** Start of Rows **

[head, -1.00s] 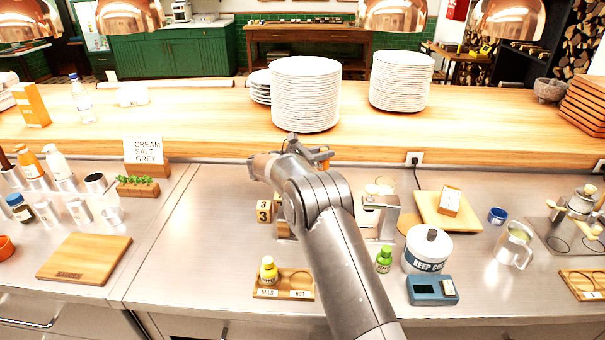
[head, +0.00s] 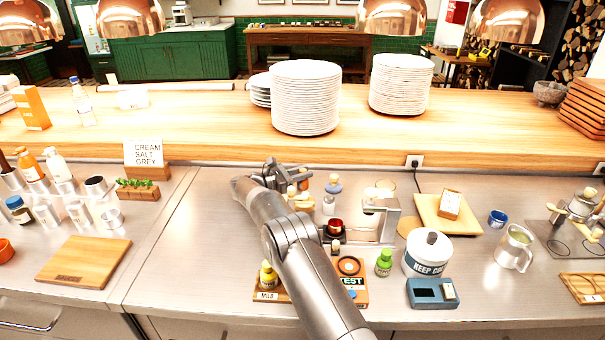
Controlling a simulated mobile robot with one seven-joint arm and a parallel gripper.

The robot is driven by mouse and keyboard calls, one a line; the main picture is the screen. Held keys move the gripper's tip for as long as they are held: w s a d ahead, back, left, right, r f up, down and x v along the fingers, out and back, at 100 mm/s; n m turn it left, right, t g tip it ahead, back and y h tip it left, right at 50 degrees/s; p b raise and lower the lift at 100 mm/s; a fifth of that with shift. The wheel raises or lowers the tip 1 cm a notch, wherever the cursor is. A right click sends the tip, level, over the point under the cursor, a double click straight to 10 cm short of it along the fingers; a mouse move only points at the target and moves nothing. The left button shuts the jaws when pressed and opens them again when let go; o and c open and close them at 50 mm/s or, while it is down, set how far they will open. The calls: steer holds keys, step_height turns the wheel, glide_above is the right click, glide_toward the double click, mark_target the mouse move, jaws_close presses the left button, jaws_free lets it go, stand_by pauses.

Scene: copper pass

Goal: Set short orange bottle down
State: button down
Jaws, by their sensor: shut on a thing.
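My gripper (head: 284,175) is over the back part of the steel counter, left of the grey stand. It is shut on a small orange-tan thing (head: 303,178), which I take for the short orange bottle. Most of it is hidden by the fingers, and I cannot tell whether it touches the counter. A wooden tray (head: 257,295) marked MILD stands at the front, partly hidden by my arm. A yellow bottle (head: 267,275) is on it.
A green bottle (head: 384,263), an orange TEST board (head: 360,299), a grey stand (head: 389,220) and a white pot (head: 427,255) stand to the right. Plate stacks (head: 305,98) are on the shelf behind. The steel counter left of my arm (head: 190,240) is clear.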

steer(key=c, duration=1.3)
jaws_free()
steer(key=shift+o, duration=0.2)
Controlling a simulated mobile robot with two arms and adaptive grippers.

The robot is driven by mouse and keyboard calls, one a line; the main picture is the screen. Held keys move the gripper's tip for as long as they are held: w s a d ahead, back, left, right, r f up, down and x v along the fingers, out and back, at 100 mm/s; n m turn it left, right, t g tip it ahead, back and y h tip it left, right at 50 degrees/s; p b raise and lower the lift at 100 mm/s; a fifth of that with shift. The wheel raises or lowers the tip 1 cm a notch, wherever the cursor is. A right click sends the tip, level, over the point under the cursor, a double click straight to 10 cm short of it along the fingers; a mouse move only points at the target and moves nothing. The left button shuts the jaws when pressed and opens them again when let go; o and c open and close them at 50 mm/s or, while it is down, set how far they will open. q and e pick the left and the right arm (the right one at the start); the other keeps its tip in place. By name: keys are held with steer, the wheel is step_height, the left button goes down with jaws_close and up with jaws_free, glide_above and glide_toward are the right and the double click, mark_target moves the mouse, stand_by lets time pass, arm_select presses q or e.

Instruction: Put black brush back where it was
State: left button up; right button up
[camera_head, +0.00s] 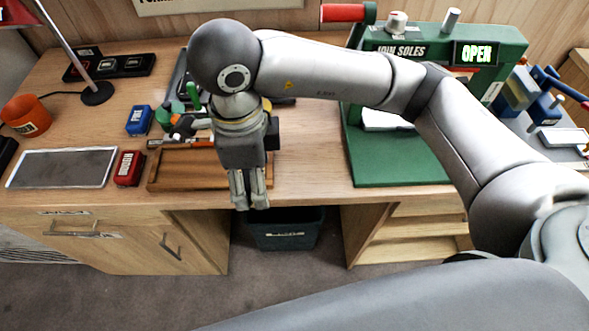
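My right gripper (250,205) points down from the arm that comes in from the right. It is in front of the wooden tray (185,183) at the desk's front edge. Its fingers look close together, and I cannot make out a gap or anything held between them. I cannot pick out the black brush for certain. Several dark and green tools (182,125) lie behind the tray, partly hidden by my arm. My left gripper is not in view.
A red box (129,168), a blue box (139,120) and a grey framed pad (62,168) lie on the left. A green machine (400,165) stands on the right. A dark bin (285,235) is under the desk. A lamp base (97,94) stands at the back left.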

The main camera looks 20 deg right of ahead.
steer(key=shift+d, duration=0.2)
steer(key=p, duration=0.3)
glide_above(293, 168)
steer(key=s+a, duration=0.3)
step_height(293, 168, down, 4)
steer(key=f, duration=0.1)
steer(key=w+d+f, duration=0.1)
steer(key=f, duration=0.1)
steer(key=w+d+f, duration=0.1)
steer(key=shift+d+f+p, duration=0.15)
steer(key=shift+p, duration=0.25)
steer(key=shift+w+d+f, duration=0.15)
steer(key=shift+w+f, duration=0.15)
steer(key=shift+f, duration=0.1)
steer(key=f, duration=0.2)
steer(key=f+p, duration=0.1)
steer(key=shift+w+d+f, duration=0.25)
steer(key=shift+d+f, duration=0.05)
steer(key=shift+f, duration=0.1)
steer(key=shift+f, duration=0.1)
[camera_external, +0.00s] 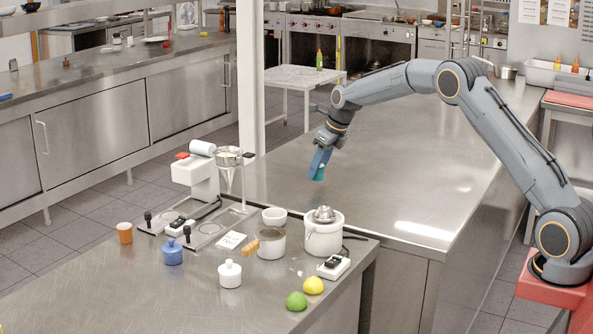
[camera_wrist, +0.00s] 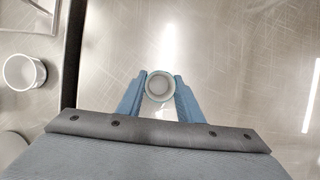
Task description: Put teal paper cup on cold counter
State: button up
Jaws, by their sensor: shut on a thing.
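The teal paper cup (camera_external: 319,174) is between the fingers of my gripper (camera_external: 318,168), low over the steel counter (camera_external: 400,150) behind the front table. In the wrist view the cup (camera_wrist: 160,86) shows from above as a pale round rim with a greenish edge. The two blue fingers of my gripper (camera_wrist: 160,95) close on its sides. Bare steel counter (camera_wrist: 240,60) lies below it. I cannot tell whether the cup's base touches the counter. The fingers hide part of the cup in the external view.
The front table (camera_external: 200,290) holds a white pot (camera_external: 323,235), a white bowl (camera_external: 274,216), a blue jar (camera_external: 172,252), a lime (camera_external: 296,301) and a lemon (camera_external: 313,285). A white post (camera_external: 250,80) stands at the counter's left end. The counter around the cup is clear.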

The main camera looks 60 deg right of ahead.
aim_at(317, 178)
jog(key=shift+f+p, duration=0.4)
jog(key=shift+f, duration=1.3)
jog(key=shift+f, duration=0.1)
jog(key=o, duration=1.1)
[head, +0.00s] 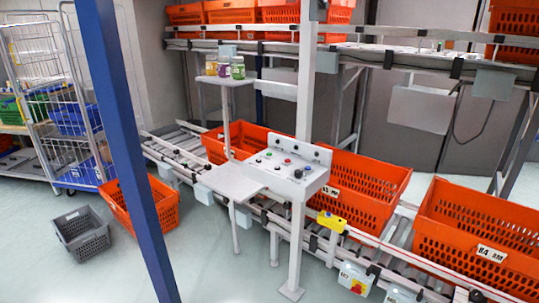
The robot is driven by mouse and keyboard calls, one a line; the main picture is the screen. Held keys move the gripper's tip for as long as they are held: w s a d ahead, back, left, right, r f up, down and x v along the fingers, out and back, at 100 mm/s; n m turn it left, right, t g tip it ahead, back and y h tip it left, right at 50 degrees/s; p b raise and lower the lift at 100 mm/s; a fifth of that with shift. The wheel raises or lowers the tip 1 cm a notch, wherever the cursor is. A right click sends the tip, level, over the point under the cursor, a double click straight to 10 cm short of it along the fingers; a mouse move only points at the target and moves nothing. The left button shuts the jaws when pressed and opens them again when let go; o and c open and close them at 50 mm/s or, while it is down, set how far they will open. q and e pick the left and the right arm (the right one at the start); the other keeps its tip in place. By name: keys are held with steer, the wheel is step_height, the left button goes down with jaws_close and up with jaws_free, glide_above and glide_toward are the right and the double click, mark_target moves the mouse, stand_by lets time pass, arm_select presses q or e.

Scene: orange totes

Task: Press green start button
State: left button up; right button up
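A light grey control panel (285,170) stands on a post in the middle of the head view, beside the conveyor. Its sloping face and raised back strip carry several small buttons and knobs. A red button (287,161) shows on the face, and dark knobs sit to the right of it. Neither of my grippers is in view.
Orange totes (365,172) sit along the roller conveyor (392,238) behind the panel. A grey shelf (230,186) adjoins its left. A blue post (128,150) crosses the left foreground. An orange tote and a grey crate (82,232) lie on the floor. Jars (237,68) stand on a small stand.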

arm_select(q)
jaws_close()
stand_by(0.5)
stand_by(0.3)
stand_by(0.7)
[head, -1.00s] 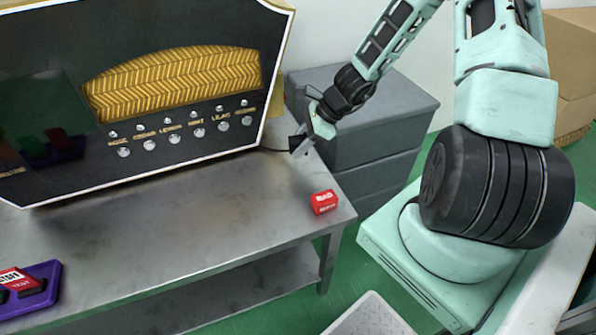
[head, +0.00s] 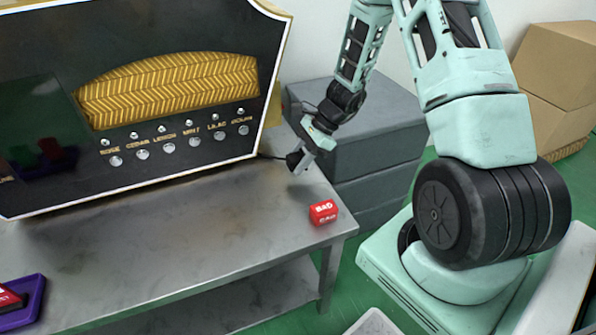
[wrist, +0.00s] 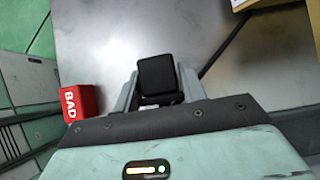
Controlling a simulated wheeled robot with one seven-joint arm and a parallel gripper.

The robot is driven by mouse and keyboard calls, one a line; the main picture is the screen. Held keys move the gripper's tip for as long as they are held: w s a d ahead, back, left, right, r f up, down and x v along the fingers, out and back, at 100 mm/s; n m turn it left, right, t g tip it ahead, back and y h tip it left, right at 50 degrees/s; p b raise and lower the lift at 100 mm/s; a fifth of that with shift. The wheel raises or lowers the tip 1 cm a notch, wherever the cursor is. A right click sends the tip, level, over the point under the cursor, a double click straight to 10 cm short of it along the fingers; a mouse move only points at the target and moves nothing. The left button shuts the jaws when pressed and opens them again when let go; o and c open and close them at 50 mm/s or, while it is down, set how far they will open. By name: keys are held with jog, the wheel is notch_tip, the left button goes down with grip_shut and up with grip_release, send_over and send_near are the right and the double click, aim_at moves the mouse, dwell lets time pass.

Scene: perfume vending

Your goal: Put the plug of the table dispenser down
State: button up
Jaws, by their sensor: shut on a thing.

** End of Rows **

— What you have to do —
Copy out each line of the data containing the string "Scene".

— Solution —
Scene: copper pass
Scene: orange totes
Scene: perfume vending

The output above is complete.